A worldwide outbreak of protectionism will result in real estate investors catching a cold
Simon Rubinsohn, Head Economist, RICS
31 October 2019
In the years since the global financial crisis, globalisation has become something of a dirty word. Widening inequalities within economies have provided the fuel for a new generation of populist politicians who, at the very minimum, have begun to question the “fairness” of many of the existing bilateral trade arrangements and are now making the case for change.
This is clearly evident in the ongoing hostilities between the US and China, which has widened beyond its initial focus into something more akin to a battle for strategic control of future technologies. For the time being, the EU and other countries remain on the sidelines of this bitter dispute, but it is not difficult to see how they could be drawn into a wider trade war if this issue were to escalate. And if they were, it could hasten the collapse of the rules-based international trading system.

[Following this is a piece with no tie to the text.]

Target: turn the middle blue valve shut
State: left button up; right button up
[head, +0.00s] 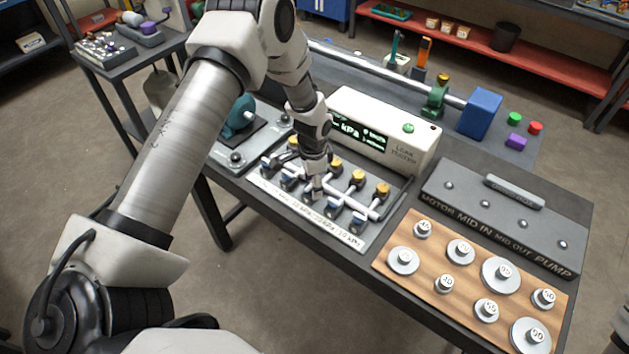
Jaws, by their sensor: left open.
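A valve manifold (345,203) with white pipes lies on the bench, with a row of blue valves along its front and yellow-topped fittings behind. My left gripper (316,188) points down over the middle of the row, with its fingers open. The middle blue valve is mostly hidden by the gripper, and I cannot tell whether the fingers touch it or which way its handle points. A blue valve (334,208) to its right and another (289,182) to its left show beside the gripper. My right gripper is out of view.
The leak tester (385,130) stands close behind the manifold. A wooden board (420,285) with several numbered weights is at the right front, with a labelled grey panel (500,215) behind it. A teal motor (238,115) sits to the left. A label strip (305,215) runs along the manifold's front.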

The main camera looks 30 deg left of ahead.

That is, of course, taking a huge – and rather pessimistic –leap of imagination. It’s far more likely we will have a period of more frequent trade interruptions as bilateral relationships are frayed. And in this environment there will inevitably still be some winners – businesses who produce substitutes for imported goods that are subsequently placed under restricted entry may, at least for a period, be rubbing their hands. However, I suspect that there will be many more losers, some of whom we are already hearing from as costs begin to rise in response to the imposition of tariffs.
Let's be clear – very few policymakers openly boast about wanting to restrict trade. It's just that when they look at the detail of existing arrangements, they feel their country is getting an unfair rub of the green. The difficulty is that once this more muscular approach sets in, it often proves hard to row back, and more often escalates into something significantly worse. A rising tide of protectionism has, in the past, tended to be associated with less positive economic outcomes, if not recessions.

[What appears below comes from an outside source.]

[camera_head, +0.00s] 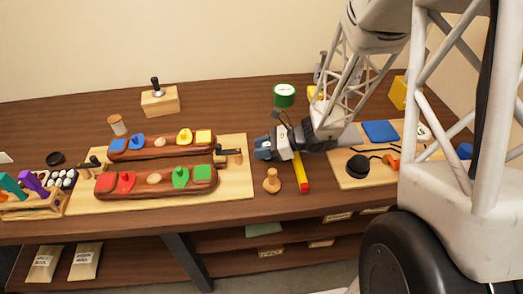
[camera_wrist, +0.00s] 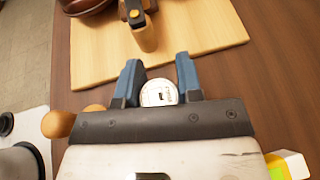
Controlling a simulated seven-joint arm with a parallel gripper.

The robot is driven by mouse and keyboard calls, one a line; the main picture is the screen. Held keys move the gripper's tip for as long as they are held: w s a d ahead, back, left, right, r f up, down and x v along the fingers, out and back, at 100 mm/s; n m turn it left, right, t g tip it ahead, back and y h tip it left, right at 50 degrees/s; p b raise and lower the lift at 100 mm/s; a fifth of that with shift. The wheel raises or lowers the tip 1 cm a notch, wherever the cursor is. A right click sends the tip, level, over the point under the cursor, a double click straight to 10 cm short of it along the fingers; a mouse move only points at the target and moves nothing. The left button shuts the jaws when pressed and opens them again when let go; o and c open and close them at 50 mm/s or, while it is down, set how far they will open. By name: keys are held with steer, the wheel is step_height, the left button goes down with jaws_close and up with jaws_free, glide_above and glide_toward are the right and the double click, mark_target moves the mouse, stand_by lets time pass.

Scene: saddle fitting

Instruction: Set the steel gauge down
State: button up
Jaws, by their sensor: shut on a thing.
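My gripper (camera_wrist: 158,72) has blue fingers on either side of a round, pale, dial-like piece with small dark marks, which I take to be the steel gauge (camera_wrist: 160,93). The gauge sits deep between the fingers, close to the palm. In the head view my gripper (camera_head: 262,149) is over the dark table, just right of the wooden board with the brown bodies. The gauge is hard to make out there. Its underside is hidden, and I cannot tell whether it touches the table.
The light wooden board (camera_head: 237,185) carries two long brown bodies with coloured pieces and a dark-handled clamp (camera_head: 228,152). A wooden knob (camera_head: 272,180) and a red-yellow bar (camera_head: 302,178) are close to my gripper. A green round tin (camera_head: 284,95) stands behind. Another board (camera_head: 348,180) lies right.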

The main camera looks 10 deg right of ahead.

Such an environment isn't likely to be good news for the built environment sector either. It's not just that a weaker growth picture will have a direct impact on development opportunities, crimping both demand and viability, but the increasing application of trade barriers is, over time, likely to have an adverse effect on capital flows. Cross-border real estate investment activity last year might have been the third highest on record, but I expect any further fracturing in the trading regime will begin to be reflected in investor behaviour.